By Gertrude Chavez-Dreyfuss and Laura Matthews
NEW YORK (Reuters) -A sizable block trade in the U.S. rates market late last week appeared to be positioning ahead of the Federal Reserve's expected announcement to finally end its long-running balance sheet reduction program, known as quantitative tightening (QT).
CME Group data showed a huge block trade last Thursday of 40,000 contracts that expire in November, a wager that the Secured Overnight Financing Rate (SOFR) - an overnight repo rate - will average less than nine basis points above the expected federal funds rate, the U.S. central bank's benchmark rate, in November.
The trade marks a departure from this year's trend and reflects growing expectations that the Fed will announce the conclusion of QT at the end of its policy meeting on Wednesday.
SOFR, currently at 4.24%, is the overnight borrowing rate for short-term cash mostly secured by Treasuries as collateral. The fed funds rate, currently at 4.11%, is the cost of unsecured overnight loans banks charge each other to meet reserve requirements.
According to traders, the 40,000 contracts suggested that the position would gain or lose roughly $2 million for each basis-point move in rates. This measure of interest rate risk is known as "DV01."
It's a massive position, analysts said, given that the trade's exposure is almost purely a one-month rate spread. Analysts said this trade's rate sensitivity is roughly equivalent to holding $2-$3 billion in 10-year Treasuries.
Essentially, the trade implied SOFR will average less than 3.95% and the Fed's policy rate will be 3.86% or higher in November as it follows through with its expected quarter-percentage-point rate cut at its two-day meeting this week.
That's the complete opposite of what the forwards market is suggesting. One-month forwards last Friday showed that traders expect SOFR to trade 9.5 bps higher than the fed funds rate by the end of November, suggesting still tight repo funding conditions.
"It's a trade that plays into the view that the Fed will stop QT (this week) and announce new policies to calm funding markets, allowing SOFR to come down from current levels relative to fed funds," said Steven Zeng, U.S. rates strategist at Deutsche Bank.
Fed Chair Jerome Powell said on October 14 that the central bank is ready to end QT, citing tighter liquidity conditions, including firmer repo rates.

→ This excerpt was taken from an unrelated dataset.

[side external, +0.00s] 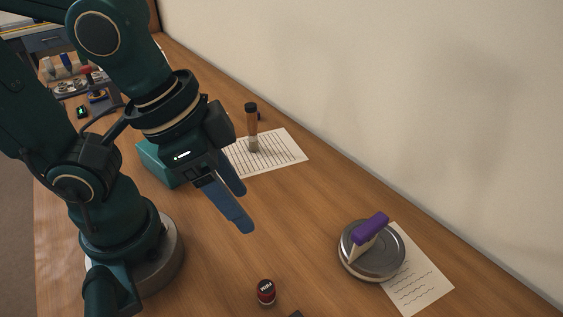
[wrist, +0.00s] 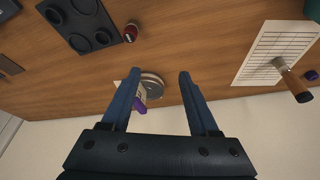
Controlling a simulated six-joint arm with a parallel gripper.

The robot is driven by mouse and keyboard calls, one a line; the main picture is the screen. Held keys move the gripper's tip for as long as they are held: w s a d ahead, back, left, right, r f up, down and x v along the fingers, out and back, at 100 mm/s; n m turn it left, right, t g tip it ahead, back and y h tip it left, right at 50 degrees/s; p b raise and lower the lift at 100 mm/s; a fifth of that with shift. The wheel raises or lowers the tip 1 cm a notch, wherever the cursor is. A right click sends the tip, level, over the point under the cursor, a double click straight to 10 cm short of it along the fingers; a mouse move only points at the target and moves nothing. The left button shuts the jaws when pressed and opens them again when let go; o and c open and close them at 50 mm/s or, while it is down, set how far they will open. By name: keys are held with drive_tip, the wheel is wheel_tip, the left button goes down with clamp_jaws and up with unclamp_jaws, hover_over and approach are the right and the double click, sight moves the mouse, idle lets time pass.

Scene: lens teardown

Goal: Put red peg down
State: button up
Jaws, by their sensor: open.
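A small dark red cylinder (side external: 266,292) with a black top and white lettering stands upright on the wooden table at the front. It also shows in the wrist view (wrist: 131,32), beside a dark tray. It is the only clearly red object near my gripper; I cannot tell whether it is the red peg. My gripper (side external: 243,208) is above the table, with its blue fingers pointing down and apart. In the wrist view my gripper (wrist: 159,74) is open, with nothing held between its fingers.
A round metal-topped disc (side external: 359,265) carries a purple-topped piece (side external: 371,228), beside a paper sheet (side external: 418,285). The dark tray (wrist: 82,22) has several round recesses. A wall bounds the table. Bare table lies between.

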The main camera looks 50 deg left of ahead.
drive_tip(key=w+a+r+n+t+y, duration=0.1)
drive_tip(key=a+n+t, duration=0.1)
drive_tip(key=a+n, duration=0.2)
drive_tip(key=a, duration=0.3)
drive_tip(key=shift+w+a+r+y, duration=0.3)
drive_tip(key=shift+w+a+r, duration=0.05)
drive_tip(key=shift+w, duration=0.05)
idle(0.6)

Periods of QT often coincide with higher repo rates because when Treasuries and agency securities mature, they are not reinvested by the Fed. The Treasury redeems the debt and pays the central bank by subtracting the required amount from the cash balance it holds on deposit at the Fed.
That process drives repo rates higher as the Treasury withdraws liquidity from bank reserves to repay the Fed, reducing the cash available for overnight lending by banks and money market funds.

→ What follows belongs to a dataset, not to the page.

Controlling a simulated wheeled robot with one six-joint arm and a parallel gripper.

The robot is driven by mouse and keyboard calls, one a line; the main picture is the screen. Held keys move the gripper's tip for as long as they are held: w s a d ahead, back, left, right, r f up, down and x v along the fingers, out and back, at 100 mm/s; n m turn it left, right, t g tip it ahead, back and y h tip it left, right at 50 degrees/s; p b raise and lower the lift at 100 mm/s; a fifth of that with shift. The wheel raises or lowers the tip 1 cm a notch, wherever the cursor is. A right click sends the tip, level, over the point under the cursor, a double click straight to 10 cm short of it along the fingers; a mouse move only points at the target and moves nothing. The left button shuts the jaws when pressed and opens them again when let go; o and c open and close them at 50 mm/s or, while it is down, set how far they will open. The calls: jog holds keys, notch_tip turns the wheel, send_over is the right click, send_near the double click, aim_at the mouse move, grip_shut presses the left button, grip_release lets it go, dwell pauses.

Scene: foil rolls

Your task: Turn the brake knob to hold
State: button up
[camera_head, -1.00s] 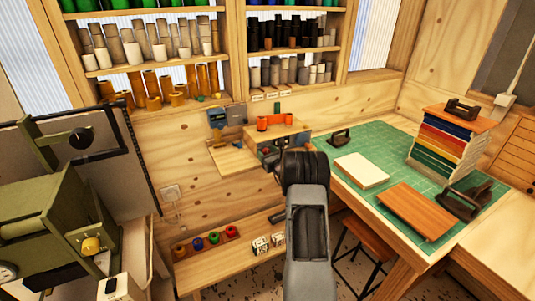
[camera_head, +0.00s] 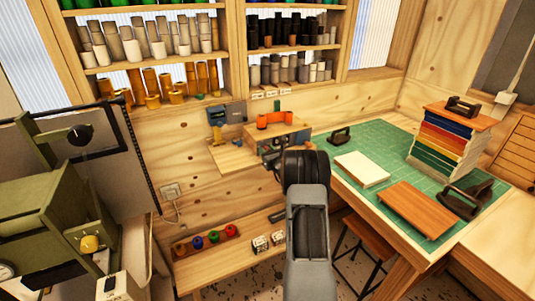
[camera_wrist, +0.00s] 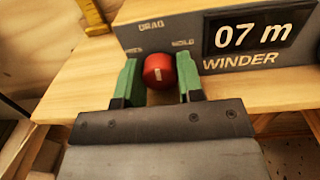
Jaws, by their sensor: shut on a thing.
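The brake knob (camera_wrist: 159,71) is a red round knob on the front of the grey winder panel (camera_wrist: 190,32). A white mark on its face stands near upright, roughly toward the DRAG label (camera_wrist: 151,24). The HOLD label (camera_wrist: 183,42) is to its upper right; a small label at its left is blurred. My gripper (camera_wrist: 161,80) has its green fingertips on both sides of the knob and is shut on it. In the head view my gripper (camera_head: 268,157) is dark and small at the winder's bench, and the knob is hidden there.
The panel's display (camera_wrist: 262,27) reads 07 m. The wooden ledge (camera_wrist: 75,85) lies below the panel. A green mat (camera_head: 385,150) on the right table holds a cream block and a brown board.

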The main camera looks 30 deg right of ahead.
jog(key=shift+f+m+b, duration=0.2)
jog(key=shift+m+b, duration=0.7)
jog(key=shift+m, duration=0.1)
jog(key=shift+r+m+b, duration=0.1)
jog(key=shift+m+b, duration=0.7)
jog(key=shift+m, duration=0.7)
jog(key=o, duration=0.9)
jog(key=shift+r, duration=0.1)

LOWER REPO RATES AS QT ENDS
When QT ends, the reverse happens. The decline in reserves halts, or they may even start to rise as the Fed reinvests maturing securities, leading to more liquidity in the system and lower repo rates.

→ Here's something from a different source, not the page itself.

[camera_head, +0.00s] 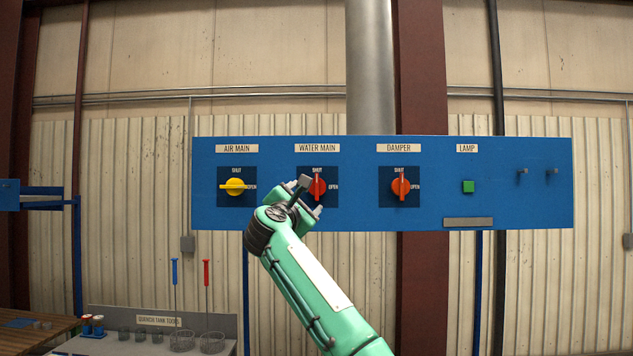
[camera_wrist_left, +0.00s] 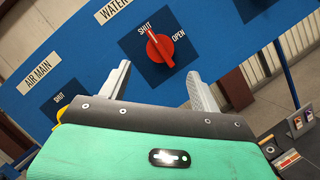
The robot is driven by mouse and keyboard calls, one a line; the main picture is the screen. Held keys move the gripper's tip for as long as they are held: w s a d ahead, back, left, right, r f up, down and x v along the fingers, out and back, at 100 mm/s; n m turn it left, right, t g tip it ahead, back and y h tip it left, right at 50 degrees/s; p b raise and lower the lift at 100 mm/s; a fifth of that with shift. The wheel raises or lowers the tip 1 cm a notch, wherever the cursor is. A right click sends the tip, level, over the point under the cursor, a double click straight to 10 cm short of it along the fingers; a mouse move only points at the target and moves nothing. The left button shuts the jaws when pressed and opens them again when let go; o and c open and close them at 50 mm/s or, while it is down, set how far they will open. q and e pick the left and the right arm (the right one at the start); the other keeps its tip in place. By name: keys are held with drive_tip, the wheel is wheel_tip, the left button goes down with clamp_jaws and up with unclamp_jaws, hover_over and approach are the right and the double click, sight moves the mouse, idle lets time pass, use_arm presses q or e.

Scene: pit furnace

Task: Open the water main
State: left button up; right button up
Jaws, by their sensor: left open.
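The water main knob (camera_head: 318,187) is a red handle on a dark square plate on the blue panel, under the label WATER MAIN (camera_head: 317,148). Its handle stands upright, in line with the SHUT mark; OPEN is marked to its right. My left gripper (camera_head: 311,196) is in front of the knob's lower left and partly covers its plate. In the left wrist view the red knob (camera_wrist_left: 160,47) shows whole, beyond the fingertips and roughly between them. The left gripper (camera_wrist_left: 159,72) is open and empty. I cannot see my right gripper.
The blue panel (camera_head: 512,205) also carries a yellow air main knob (camera_head: 235,187) lying level toward OPEN, an orange-red damper knob (camera_head: 400,187) upright at SHUT, and a green lamp button (camera_head: 468,187). Two hooks stick out at the right. A tool bench (camera_head: 110,345) stands low left.

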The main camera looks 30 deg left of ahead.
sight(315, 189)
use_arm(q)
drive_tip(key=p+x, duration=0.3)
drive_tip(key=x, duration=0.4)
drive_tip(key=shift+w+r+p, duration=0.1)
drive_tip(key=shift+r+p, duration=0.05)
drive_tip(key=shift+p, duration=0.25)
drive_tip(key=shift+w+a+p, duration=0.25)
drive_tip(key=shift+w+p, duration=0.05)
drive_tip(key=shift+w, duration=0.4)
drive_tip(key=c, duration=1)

Repo rates have also risen due to a number of other factors, including aggressive bill issuance by the U.S. Treasury to build its cash balance after the debt ceiling was lifted over the summer. The increased bill issuance has raised the need for repo financing to absorb all those Treasuries in the market.
Jonathan Cohn, head of U.S. rates desk strategy at Nomura, echoed Deutsche's Zeng in attributing the motivation behind the SOFR-fed funds trade to the Fed's balance sheet dynamics. He also noted some expectation that the central bank will most likely "backstop liquidity, say, by injecting reserves back into the system or offering lower rates on their liquidity release operations."
Since the middle of October, SOFR has consistently hovered near the upper bound of the Fed's 4.00%–4.25% policy rate range, even briefly exceeding it on two occasions. It has traded above the fed funds rate since August 22 and, prior to that, had outpaced the central bank's benchmark for much of the year.
Jan Nevruzi, U.S. rates strategist at TD Securities, believes the CME trade likely wasn't solely driven by QT. Instead, he sees it as a reflection of stretched valuations evident throughout the year, suggesting the investor was probably "fading levels."
Ideally, SOFR should trade below the fed funds rate, as it is backed by Treasuries and carries minimal credit risk. In contrast, the fed funds rate reflects unsecured interbank lending, which involves counterparty risk. As a result, lenders in the fed funds market typically demand a slightly higher rate than SOFR to compensate for that risk.
Last Friday, however, SOFR was 13 basis points above the fed funds rate - an unusual inversion that underscores shifting forces in short-term funding markets.